Wednesday, October 17, 2007

MICHAEL CLAYTON: REVIEW

Note: Spoilers.

What a disquieting, great film this is. There is a profound sadness to it, and George Clooney’s performance. But it’s the kind of film that makes you take a look at your top ten list, shake your head sadly and rip it to shreds. It’s that good.

Playing the title character, Clooney is about as good as he’s ever been, which is saying something. Michael Clayton looks like Danny Ocean, talks like Danny Ocean and knows people like Danny Ocean. But lord, is he not Danny Ocean.

Danny Ocean, after all, is the kind of man who would drop anything to pay back someone who screwed his friend, even if the one doing the screwing was Al Pacino. (See: Ocean’s Thirteen) Michael Clayton would like to be that man, would love to be that man, but Michael really only has two friends in this world: his son, and his colleague Arthur (Tom Wilkinson.) And Arthur just took his pants off at a deposition.

Arthur and Michael work for a big important law firm, the kind that usually play villains in big important movies. You know, the kind where an Issue is being discussed, and there’s a lot of money to be made by keeping that issue buried, along with the bodies that start piling up. The pants incident is only the tip of the iceberg, as Arthur goes off of his meds and begins a manic-depressive spiral to undo the wrongs of “20% of my life!”

That 20 percent remark is from a monologue, delivered offscreen in the beginning and repeated onscreen later on. Tom Wilkinson is excellent as Arthur, who manages to bring a doomed, quixotic grandeur to Arthur. Going mad isn’t pretty, but, as he tells Michael without quite saying it, it’s better than trying to remain sane by justifying madness. Populating the edges of this world is Tilda Swinton (who was awfully scary in Narnia) and Sydney Pollack (who was the only good thing about Eyes Wide Shut.) Swinton manages to make an entirely real and pathetic character out of a patchwork of scenes, and Pollack yet again brings a gravity to the kind of character who has seen it all, and will still be at work tomorrow.

But the majority of the movie is about Michael Clayton, and it is remarkable how interesting of a journey it is.
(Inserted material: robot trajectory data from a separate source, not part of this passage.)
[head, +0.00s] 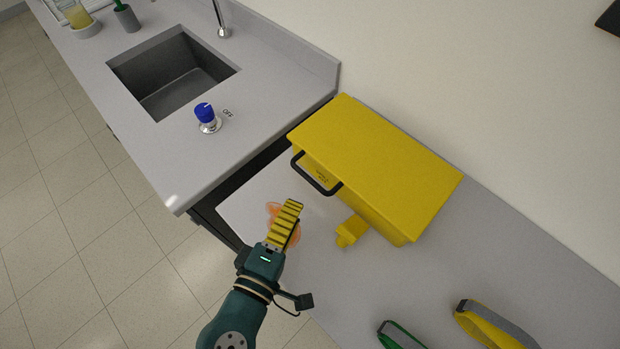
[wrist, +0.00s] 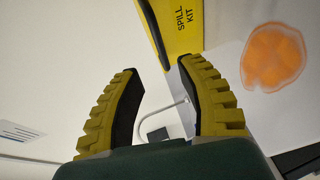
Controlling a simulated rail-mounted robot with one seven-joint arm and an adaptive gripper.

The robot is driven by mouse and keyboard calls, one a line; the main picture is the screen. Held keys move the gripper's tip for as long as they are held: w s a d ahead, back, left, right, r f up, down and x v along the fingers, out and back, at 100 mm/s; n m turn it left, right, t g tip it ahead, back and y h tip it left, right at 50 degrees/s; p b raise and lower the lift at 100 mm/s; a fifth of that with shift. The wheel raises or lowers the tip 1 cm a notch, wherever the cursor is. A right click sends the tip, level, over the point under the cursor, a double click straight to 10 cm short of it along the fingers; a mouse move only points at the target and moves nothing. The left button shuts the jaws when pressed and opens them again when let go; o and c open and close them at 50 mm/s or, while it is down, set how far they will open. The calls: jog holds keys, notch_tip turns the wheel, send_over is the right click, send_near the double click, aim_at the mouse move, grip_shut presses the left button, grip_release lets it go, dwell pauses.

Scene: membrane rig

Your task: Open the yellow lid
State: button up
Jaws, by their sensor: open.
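The yellow lid (head: 375,145) lies flat and shut on top of the yellow box (head: 385,222). A black handle (head: 309,177) sticks out at the box's near-left side. In the wrist view, the box (wrist: 184,24) reads "SPILL KIT", and the dark handle (wrist: 153,35) shows beyond the fingertips. My gripper (head: 291,204) has ribbed yellow and black fingers and is in front of the handle, apart from it. The wrist view shows my gripper (wrist: 161,66) open and empty between its fingers.
An orange spill (head: 275,209) lies on the bench beside my gripper; it also shows in the wrist view (wrist: 273,57). A small yellow block (head: 351,231) is by the box. Green (head: 400,335) and yellow (head: 490,327) straps lie at the front. A sink (head: 175,75) and blue-knobbed valve (head: 205,113) are left.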

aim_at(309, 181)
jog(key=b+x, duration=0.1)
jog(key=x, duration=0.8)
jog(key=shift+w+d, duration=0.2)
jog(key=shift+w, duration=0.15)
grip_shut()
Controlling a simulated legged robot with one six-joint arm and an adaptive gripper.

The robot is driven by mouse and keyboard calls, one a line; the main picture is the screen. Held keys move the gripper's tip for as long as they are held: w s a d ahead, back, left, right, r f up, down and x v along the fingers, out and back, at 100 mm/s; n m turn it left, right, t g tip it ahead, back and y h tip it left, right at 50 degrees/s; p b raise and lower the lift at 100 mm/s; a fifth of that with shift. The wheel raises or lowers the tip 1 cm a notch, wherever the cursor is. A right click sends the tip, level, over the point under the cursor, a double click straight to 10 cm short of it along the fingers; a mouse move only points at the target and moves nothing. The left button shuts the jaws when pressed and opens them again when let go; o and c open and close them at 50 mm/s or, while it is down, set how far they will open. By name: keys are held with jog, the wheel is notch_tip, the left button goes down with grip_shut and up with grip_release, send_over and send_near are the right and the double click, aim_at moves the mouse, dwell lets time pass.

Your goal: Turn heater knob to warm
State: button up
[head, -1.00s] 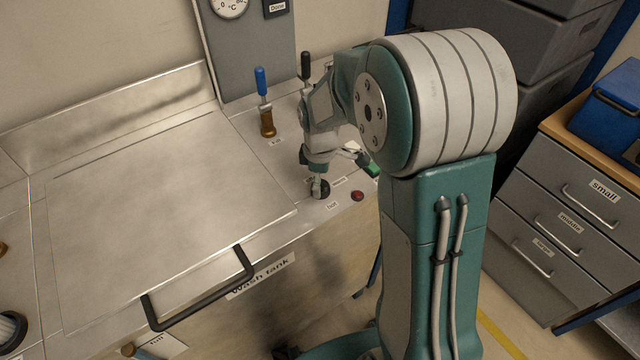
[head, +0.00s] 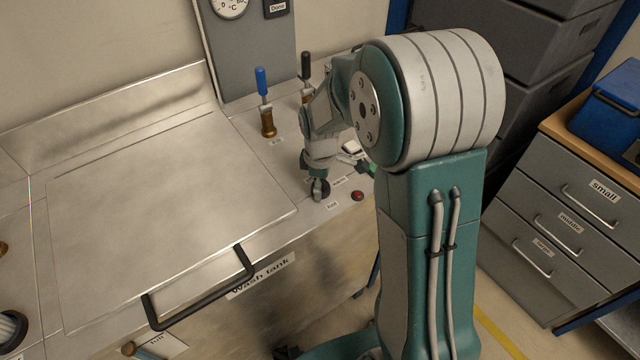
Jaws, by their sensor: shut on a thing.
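The heater knob (head: 320,190) is a small black knob on the steel bench top, near the front edge, with small white labels around it. The label in front of it appears to read "hot" (head: 332,205). My gripper (head: 318,182) comes down on the knob from above and is shut on it. The fingers and part of my arm hide much of the knob and some labels, so its exact pointer direction cannot be seen.
A red indicator (head: 357,196) sits right of the knob. Blue (head: 261,82) and black (head: 306,66) handled valves stand behind. The wash tank lid (head: 170,200) with its black handle (head: 205,290) lies left. Drawers (head: 585,185) stand at the right.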

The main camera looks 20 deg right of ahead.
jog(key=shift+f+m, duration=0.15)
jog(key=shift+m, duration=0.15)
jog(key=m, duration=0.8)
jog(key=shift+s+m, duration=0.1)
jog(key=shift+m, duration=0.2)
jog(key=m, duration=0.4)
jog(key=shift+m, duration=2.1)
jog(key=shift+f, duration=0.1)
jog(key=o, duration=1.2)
Clooney is in much better shape than he was in Syriana, yet looks older, and more tired than he did in that movie. In Syriana, his character had a purpose. Hell, in Ocean’s 11-13, he had a purpose.

Here he has a drive but no target, a bunch of phone numbers but no one to talk to. He can solve everyone’s problems but his own. This sounds trite, but it isn’t. The movie pulls it off. It pulls off explosions, secret agents, cover-ups, powerful men with stern expressions and urgent cell phone calls, even a poker scene, all the trappings of Grisham-esque fiction. It pulls it off because it plays fair, and plays for keeps.

There is a scene near the end where we fear (or I feared) all might be lost. It’s a staged showdown, played expertly by Clooney and Swinton, and it careens dangerously towards the end of one of those big important movies. Is it impossible to have a movie about corruption without a scene where someone is wearing a wire? (Even Wall Street had one of those.)

But the next scene, the final one, is breathtaking. All the man wanted was to save his friend. Instead, he gets a cab ride to nowhere, paid for with money he doesn’t have. Yeah, sure he did the right thing, but so what? What now?

Michael Clayton, the hero. Michael Clayton, the poor sap.

Rating: * * * * * (out of 5 Stars)

P.S. Not only did this movie make me question why the hell I'm in law school, it was my favorite movie of 2007.